July 1, 2020
Smiling at Strangers
During this lockdown, I’ve been smiling at a lot of strangers on my long walks with our dog. I absolutely love it.
It reminds me of my annual February trips to Siesta Key in Florida, where walking on the flat compact white sand – voted the #1 beach in the continental US – is a pastime that many enjoy. It’s essentially a two-lane highway of walking along the water. Those of us from the North are so happy to be in a warm climate that we can’t help but smile at strangers.
This NPR piece about the ‘science of smiling’ debunks the theory that smiling provides a positive feedback loop of happiness. The ‘smiling theory’ maintains that when our smiling muscles contract, they fire a signal back to the brain, stimulating our reward system, and further increasing our level of happy hormones, or endorphins. So when our brain feels happy, we smile; when we smile, our brain feels happier.
But the NPR report states otherwise. Here’s an excerpt:
But researchers are now finding that this phenomenon may be more complicated than they once thought. A recent study that reviewed around 50 years of data, including the results of nearly 300 experiments testing the facial feedback theory, has found that if smiling boosts happiness, it’s only by a tiny bit.

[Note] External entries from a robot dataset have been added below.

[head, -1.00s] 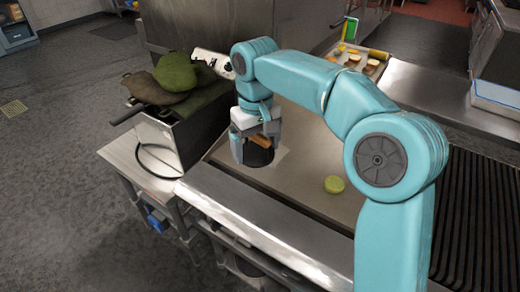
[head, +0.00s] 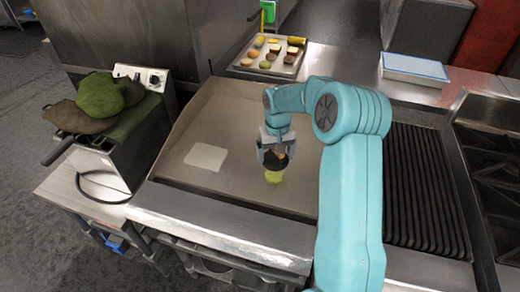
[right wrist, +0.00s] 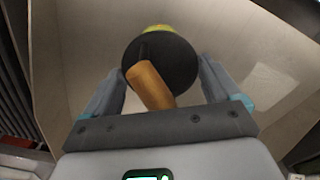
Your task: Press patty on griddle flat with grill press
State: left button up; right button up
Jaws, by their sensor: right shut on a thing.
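My right gripper (head: 275,156) is shut on the wooden handle of the grill press (right wrist: 152,86), whose round black plate faces the griddle (head: 232,122). The yellow-green patty (head: 274,177) lies on the griddle at the plate's near edge in the head view, partly hidden by the press. In the right wrist view a strip of the patty (right wrist: 158,28) shows past the plate's far edge. I cannot tell whether the plate touches the patty. My left gripper is not in view.
A white square sheet (head: 206,157) lies on the griddle to the left. A fryer-like unit with green and brown mitts (head: 100,96) stands further left. A tray of food pieces (head: 268,58) is behind. A ribbed grill (head: 420,190) is on the right.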

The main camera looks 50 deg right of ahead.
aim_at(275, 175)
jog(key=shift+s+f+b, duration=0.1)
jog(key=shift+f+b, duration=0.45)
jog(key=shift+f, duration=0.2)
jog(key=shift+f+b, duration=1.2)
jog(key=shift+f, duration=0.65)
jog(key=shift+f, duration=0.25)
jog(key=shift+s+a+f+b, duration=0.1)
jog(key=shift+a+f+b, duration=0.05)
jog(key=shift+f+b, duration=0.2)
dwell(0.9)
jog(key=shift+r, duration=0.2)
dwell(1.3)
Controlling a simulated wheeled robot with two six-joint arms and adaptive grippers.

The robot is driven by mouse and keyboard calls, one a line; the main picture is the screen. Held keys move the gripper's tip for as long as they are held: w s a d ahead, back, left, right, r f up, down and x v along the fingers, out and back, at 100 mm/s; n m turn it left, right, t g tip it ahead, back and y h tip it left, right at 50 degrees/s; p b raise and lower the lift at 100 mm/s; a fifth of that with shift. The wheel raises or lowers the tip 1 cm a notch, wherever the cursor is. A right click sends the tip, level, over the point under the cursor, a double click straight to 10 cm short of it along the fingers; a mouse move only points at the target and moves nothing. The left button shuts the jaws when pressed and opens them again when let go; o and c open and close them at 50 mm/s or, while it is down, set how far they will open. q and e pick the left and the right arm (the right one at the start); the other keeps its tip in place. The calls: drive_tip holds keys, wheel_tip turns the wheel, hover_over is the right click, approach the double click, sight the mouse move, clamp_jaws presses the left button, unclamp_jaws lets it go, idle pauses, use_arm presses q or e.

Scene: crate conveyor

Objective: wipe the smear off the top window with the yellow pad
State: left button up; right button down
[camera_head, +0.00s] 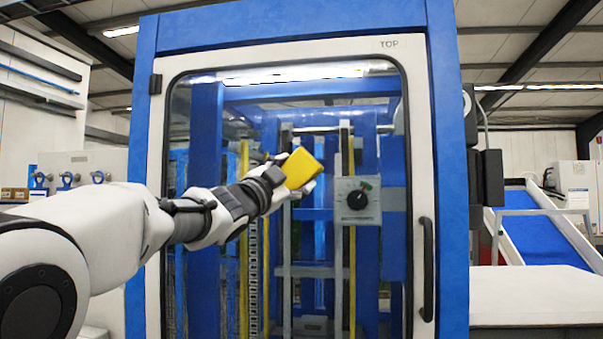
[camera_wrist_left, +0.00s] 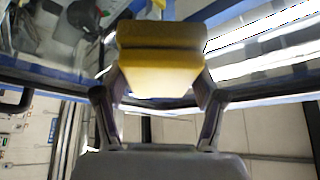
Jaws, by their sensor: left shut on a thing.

After crunching all the numbers, the researchers say their results suggest that if 100 people smiled — all else equal among them — only about seven might expect to feel happier than if they hadn’t smiled.
My own personal feedback bears this out. Producing a forced smile doesn’t do much for me. At least not every time. But sometimes it does make a difference. And if I’m mindful – really paying attention – to whether a stranger returns a smile, I get a big boost out of that if they do. I guess it makes me feel like I’ve just made a difference in that person’s life – if even for a moment. Even though that stranger may have forced a smile that bore no fruit for them, the fact that it made me happy did indeed have an impact on someone. Me.
Interestingly, when the SEC moved its DC headquarters about fifteen years ago, someone decided to split up the Divisions physically with the notion that people from those different areas of concentration would start to mingle. The opposite happened. Because folks assumed anyone they were walking by in the halls were from another group, people stopped socializing altogether. Stopped saying hello. So that plan backfired and the SEC rejiggered the floor plan within six months to get like-minded people back together.